The common name of Osage orange is derived from the Osage Indians (who used the wood to make bows and other tools) and the fruit’s resemblance to a yellow-green orange, and the aroma of the fruit after it is ripe. (Find one of the fruit that has been sitting in the sun on a balmy Indian Summer day and notice the pleasant, orange-peel smell of the skin.) Not all of the trees will have fruit because Osage Orange are either male or female, and only the females will bear fruit.
Hedge balls or hedge apples are produced by the Osage orange (Maclura pomifera). Other common names for the tree are: hedge tree, bodark, bois d'arc and bowwood. Other names for the fruit are: hedge balls, horse apples, monkey balls, mock oranges and brain fruit.

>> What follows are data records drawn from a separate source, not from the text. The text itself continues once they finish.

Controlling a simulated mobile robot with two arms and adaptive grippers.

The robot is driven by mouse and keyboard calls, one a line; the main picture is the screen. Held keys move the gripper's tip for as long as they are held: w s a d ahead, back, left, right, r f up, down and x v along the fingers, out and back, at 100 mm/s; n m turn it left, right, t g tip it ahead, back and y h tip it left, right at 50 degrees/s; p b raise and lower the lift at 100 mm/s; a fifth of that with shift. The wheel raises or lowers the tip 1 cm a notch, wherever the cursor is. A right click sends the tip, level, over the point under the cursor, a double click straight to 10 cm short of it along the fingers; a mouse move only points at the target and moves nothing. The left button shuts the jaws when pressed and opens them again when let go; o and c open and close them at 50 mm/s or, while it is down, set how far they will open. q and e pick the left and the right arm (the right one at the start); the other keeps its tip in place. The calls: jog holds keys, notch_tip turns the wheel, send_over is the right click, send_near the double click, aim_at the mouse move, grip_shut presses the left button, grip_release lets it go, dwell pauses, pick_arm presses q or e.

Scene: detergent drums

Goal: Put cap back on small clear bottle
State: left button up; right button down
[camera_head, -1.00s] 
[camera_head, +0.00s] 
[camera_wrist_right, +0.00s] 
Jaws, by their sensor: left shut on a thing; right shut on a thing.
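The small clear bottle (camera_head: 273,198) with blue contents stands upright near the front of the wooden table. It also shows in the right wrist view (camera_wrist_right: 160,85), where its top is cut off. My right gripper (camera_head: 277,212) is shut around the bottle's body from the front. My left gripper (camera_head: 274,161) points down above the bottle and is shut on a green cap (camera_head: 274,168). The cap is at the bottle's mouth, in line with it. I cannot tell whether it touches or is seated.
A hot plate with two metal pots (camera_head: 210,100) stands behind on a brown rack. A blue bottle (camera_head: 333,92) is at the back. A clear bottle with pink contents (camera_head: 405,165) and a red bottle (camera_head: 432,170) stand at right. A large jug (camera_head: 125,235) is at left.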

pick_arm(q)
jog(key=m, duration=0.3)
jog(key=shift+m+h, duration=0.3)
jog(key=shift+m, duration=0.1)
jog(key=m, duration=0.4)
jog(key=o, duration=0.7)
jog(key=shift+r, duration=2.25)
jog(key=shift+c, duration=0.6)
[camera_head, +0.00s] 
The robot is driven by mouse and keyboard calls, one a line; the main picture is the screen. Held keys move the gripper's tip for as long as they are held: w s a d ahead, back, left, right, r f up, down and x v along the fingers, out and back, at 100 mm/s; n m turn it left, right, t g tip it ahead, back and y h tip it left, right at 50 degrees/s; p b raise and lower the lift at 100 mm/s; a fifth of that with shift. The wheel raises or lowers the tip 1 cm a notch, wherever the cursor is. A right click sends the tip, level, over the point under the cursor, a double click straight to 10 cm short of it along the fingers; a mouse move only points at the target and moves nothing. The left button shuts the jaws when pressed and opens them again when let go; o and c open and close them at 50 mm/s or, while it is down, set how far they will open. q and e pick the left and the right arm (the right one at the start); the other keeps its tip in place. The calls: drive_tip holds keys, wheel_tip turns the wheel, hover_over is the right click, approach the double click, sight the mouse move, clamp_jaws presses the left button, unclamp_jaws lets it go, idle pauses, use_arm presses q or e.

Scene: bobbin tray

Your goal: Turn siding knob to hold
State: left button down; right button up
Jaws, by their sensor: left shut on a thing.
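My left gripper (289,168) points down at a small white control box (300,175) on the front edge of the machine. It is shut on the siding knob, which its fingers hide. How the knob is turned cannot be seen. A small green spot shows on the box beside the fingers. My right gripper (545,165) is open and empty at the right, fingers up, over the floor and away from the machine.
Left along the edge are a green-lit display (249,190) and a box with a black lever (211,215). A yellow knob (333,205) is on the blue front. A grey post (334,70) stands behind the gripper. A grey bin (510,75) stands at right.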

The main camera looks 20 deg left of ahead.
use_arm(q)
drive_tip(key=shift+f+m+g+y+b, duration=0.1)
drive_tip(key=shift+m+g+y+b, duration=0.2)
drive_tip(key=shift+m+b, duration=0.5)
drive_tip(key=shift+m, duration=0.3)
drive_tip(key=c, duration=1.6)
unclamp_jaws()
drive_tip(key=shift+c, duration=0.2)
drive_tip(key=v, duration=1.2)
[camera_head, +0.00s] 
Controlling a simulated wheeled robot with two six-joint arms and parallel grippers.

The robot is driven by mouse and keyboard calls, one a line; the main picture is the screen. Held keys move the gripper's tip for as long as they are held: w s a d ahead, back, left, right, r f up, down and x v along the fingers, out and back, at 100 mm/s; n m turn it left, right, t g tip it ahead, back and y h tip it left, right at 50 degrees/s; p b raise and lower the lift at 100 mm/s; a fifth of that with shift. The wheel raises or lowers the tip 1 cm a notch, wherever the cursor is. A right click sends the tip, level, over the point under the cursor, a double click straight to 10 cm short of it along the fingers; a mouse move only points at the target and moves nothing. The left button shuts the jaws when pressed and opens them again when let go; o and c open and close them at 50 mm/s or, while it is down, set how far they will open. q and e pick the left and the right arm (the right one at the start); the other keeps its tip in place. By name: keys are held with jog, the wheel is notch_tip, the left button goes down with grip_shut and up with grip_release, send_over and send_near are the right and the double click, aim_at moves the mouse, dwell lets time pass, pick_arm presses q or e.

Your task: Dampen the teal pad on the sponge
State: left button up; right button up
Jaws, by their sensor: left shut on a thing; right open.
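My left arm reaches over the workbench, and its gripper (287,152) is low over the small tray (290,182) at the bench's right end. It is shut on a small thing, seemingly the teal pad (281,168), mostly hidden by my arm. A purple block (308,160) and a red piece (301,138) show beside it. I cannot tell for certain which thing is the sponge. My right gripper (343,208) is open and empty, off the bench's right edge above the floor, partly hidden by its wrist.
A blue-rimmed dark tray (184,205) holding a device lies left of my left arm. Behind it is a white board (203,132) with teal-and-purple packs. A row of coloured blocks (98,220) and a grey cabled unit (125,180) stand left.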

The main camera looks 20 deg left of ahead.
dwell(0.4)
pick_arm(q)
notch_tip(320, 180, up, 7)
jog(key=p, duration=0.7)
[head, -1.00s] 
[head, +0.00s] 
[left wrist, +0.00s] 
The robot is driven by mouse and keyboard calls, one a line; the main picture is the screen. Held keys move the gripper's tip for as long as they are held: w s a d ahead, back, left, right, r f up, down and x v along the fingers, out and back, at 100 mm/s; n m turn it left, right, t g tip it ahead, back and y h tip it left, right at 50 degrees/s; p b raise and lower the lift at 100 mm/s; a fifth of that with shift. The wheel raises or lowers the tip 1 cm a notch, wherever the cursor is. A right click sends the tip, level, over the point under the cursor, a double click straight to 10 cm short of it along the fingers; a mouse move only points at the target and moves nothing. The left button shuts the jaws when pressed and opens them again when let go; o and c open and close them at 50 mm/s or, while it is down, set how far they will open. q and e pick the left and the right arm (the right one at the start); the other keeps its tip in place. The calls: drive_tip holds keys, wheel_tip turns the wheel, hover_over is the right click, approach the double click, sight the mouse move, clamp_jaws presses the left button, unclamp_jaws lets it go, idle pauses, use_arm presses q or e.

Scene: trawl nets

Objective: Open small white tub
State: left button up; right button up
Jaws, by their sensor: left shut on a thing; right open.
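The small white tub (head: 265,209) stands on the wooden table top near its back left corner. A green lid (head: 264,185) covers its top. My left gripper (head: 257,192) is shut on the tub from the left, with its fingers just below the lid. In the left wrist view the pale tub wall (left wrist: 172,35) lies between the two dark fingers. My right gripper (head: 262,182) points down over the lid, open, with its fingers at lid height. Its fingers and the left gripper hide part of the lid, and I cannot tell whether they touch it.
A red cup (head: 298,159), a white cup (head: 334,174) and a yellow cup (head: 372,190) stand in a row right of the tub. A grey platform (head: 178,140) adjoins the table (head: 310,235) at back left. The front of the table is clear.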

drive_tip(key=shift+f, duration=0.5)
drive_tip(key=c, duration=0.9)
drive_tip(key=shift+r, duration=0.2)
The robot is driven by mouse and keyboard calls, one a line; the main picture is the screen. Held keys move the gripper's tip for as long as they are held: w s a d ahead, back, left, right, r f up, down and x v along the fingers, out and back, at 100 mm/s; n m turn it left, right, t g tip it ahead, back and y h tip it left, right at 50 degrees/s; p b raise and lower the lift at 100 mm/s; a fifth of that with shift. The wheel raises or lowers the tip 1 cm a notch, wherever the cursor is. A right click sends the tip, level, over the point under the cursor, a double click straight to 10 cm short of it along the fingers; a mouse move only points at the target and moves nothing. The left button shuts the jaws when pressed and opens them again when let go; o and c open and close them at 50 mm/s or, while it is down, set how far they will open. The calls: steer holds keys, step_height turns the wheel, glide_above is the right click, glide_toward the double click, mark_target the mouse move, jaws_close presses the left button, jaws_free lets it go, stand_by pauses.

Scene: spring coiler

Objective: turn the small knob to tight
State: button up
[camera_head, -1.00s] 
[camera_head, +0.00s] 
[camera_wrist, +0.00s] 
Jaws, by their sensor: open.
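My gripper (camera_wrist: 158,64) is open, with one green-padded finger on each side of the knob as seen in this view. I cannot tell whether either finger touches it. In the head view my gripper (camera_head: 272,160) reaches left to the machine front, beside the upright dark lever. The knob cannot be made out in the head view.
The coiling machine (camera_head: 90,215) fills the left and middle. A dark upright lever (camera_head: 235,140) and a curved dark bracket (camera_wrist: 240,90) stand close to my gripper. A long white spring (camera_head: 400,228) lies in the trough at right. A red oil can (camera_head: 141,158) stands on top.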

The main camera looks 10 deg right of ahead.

The Osage orange is a small- to medium-sized tree. It commonly grows 30 to 40 feet tall, occasionally as tall as 50 to 60 feet. It typically has a short trunk and a rounded or irregular crown. The leaves of the Osage orange are a shiny medium to dark green. They turn yellow in the fall. The twigs are buff to orange-brown and are armed with ½ -inch long spines. The stems exude a milky sap when cut. The Osage orange is dioecious. The small, green flowers appear in May or June.
The female trees produce 3- to 5- inch-diameter fruit. The fruit somewhat resemble a yellow-green orange. Mature fruit fall to the ground in September or October. The Osage-orange is a member of the Mulberry or Moraceae Family. Other cultivated members of this family include the mulberry and fig.
Before the invention of barbed wire in the 1880's, many thousands of miles of hedge were constructed by planting young Osage Orange trees closely together in a line. The saplings were aggressively pruned to promote bushy growth.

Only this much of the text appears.